As enterprises are urged to scale up – and terms like ‘“equity’” and ‘“investment’” and ‘“debt”’ become more commonplace around their offices – leaders ought to examine whether or not they’re able to talk the language and be immersed in the culture of capitalism, and at the same time stay true to their values and mission. Engaging with, and directly benefitting from, the systems and structures they originally set out to subvert and avoid is a difficult line for social enterprises to walk.
Granted, the core premise of a social enterprise is to employ business principles to achieve a social or environmental aim, and with economies of scale an organisation can undoubtedly achieve more of its mission, but its leaders should be willing to dig into the logic of all of this – the full range of causes and effects – as each call to grow comes along.

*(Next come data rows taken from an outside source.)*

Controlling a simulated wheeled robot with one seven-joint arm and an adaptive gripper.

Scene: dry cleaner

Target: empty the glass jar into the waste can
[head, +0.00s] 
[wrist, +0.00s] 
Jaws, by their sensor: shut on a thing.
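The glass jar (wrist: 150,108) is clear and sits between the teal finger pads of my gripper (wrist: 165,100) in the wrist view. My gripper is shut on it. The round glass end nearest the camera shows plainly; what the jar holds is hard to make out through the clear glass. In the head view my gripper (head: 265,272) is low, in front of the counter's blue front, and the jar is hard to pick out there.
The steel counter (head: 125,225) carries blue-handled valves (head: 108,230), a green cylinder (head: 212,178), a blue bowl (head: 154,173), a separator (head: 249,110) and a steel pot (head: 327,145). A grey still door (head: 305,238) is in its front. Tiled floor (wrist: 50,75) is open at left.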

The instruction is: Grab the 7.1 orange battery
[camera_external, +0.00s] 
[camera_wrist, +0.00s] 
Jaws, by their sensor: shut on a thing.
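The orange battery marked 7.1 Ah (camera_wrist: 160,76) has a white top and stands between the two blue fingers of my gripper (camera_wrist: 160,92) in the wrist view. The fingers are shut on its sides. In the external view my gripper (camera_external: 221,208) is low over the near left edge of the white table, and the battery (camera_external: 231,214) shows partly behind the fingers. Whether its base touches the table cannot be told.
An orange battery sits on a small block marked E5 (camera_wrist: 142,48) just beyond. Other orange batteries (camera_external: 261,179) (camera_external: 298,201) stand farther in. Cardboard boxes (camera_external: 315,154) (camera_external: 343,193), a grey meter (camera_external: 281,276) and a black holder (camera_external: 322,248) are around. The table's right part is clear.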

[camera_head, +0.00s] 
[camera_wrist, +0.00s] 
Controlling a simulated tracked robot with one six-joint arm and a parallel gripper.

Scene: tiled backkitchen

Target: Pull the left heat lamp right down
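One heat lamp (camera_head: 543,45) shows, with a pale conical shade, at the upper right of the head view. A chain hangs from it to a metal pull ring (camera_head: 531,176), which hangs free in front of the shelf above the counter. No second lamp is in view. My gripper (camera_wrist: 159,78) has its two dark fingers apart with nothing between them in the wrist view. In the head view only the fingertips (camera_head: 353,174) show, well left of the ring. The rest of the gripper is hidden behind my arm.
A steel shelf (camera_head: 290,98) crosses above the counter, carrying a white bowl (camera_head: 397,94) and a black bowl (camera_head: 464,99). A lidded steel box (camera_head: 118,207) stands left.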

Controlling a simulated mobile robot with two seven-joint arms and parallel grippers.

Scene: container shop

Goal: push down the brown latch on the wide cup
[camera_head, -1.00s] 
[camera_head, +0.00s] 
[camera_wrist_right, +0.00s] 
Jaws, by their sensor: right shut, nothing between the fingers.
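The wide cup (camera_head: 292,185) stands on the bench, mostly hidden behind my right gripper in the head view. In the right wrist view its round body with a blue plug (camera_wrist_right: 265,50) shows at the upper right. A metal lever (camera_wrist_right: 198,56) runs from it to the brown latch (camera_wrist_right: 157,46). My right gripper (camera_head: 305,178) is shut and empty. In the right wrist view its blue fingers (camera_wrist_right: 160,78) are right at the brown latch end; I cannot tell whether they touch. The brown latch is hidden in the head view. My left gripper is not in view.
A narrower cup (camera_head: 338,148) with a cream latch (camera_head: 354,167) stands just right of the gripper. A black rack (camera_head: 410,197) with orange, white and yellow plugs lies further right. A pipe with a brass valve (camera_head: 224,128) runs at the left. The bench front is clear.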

These are not new questions at all, and I don’t propose to have definitive conclusions myself yet, but they’re essential to ask all the same. No doubt, these questions will prompt some difficult conversations. It’s complex stuff. Opinions and emotions can vary widely on these subjects, even for myself. The young, fiery activist in me thinks one thing; the older, wiser realist in me thinks another. But perhaps it’s time all stakeholders – from the multinational corporates down to the little start-up nont-for-profit projects – start regularly talking about these things with each other, even if some uncomfortable truths lurk there beneath the surface.
Anyone in or around the social enterprise scene will be well aware that “impact” is a widely used term in this space. We hear of social impact, impact measurement, impact investment and more. It’s a good word, but it has more than one meaning. Impact can pertain to having a clear effect or influence on something, but it can also relate to the action of one object coming forcibly into contact with another: a collision or a crash.
In the context of growth being the vehicle for creating a fairer and more sustainable future, perhaps we can all remember to consider both definitions of this word.